Chocolate companies spend a lot of time engineering the fat blend of chocolates so it has a high solid proportion at room temperature but fully liquid at body temperature so that chocolate melts in your mouth.
If you put chocolate in the fridge it will just take longer to make this transition when you put it in your mouth, but as it warms up the effect will be the same - assuming no one is keen on gulping down chunks of hard cold chocolate - it will just stay in your mouth longer to warm up.
I guess the spatial melt profile of it will be different, for example a lump of chocolate at a higher temperature will probably melt all at once, whereas a lump of frozen chocolate will start melting at the edge first and take longer for the entire lump to become molten in your mouth, so more like sucking a sweet than the near instantaneous transition of the whole lump from solid to liquid.
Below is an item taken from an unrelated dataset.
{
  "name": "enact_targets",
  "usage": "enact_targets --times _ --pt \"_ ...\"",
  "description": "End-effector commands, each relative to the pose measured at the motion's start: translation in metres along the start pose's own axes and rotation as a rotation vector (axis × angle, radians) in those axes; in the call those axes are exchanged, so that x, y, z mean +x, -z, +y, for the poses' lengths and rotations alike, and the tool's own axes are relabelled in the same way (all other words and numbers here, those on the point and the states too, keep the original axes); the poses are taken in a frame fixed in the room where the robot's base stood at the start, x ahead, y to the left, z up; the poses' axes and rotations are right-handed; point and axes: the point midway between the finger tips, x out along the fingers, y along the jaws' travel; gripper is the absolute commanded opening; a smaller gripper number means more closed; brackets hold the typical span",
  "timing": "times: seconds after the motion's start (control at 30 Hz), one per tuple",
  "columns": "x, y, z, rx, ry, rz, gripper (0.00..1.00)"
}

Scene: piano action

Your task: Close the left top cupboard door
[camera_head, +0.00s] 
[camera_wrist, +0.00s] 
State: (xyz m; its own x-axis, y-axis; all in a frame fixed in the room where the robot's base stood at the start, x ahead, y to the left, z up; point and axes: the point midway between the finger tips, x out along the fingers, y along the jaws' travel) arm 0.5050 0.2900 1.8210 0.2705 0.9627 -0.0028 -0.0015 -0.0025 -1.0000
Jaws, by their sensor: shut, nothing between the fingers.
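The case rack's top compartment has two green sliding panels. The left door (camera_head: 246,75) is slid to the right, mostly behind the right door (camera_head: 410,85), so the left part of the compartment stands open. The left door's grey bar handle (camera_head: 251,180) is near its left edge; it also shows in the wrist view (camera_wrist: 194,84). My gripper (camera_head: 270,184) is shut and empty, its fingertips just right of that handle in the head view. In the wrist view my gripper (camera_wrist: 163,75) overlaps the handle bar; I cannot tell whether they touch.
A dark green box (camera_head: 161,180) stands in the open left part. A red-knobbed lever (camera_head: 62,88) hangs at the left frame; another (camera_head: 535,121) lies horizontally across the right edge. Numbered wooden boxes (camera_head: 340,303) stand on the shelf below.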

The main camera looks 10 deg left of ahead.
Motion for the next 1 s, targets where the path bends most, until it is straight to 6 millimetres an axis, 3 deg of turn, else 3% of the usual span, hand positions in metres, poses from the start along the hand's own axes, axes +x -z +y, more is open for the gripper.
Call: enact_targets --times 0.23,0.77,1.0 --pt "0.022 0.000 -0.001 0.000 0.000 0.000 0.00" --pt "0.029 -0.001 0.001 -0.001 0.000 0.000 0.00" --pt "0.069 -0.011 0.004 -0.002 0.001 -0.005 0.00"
Fat bloom is kind of interesting The fat in chocolate can exist in different crystalline states called polymorphs. A bit like carbon, that can exist as graphite or diamond. In chocolate the product is made from a less stable polymorph. When the chocolate is melted and then recrystallises it may form into a different polymorph (the more stable one) with a different colour (this is the change in colour you see). The effect is harmless but is considered by consumers to be un apeallling.
There are people who spend their whole lives doing this sort of stuff. Carefully engineering the formulation of chocolate so it performs in a particular way in your mouth. I can imagine they are horrified by people bunging the stuff in the freezer before eating it and ruining the mouth feel effects they are trying to generate.